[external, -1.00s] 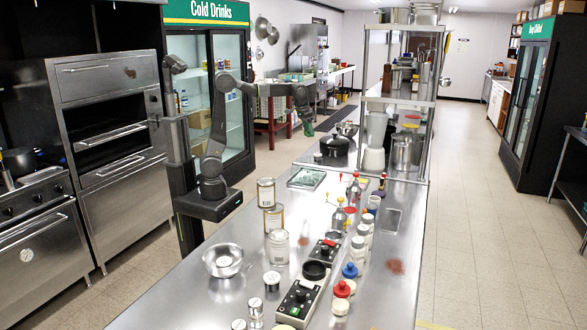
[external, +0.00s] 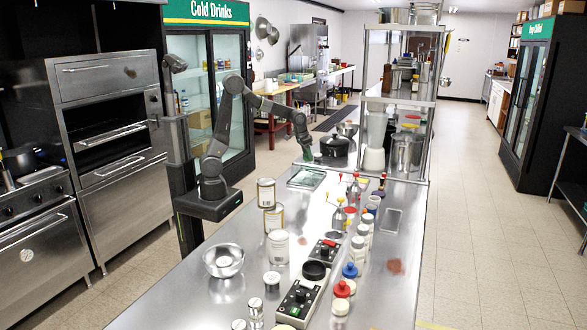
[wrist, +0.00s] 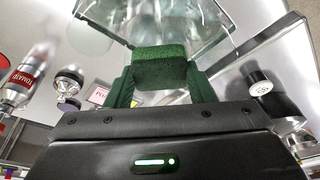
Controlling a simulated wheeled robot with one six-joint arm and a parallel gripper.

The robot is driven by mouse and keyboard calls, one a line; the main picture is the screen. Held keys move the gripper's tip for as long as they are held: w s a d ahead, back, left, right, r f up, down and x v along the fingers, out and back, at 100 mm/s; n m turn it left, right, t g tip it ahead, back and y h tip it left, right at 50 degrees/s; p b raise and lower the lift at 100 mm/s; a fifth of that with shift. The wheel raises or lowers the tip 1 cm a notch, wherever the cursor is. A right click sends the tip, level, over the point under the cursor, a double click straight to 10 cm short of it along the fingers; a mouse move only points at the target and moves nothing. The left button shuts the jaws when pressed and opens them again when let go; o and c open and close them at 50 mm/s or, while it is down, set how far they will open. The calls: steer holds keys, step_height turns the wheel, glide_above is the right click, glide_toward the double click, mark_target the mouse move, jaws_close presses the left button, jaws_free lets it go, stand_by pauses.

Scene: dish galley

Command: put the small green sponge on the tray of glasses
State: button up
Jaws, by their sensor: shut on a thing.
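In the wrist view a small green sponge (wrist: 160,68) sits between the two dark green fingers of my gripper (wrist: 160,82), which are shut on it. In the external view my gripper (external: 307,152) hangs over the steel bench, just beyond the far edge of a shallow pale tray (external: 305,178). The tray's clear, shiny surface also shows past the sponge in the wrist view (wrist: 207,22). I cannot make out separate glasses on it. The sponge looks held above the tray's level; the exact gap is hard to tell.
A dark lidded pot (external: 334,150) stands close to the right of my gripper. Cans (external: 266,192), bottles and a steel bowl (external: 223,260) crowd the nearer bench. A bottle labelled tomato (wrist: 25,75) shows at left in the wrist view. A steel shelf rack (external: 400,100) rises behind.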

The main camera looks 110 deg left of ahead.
━━━━━━━━━━
- _Your goal_: Return exactly the lines from the one with "[external, +0.00s]" to the one with "Controlling a simulated", inclusive, and nothing else; skip the pictures.

- _Worked solution_:
[external, +0.00s] 
[wrist, +0.00s] 
Controlling a simulated wheeled robot with one six-joint arm and a parallel gripper.

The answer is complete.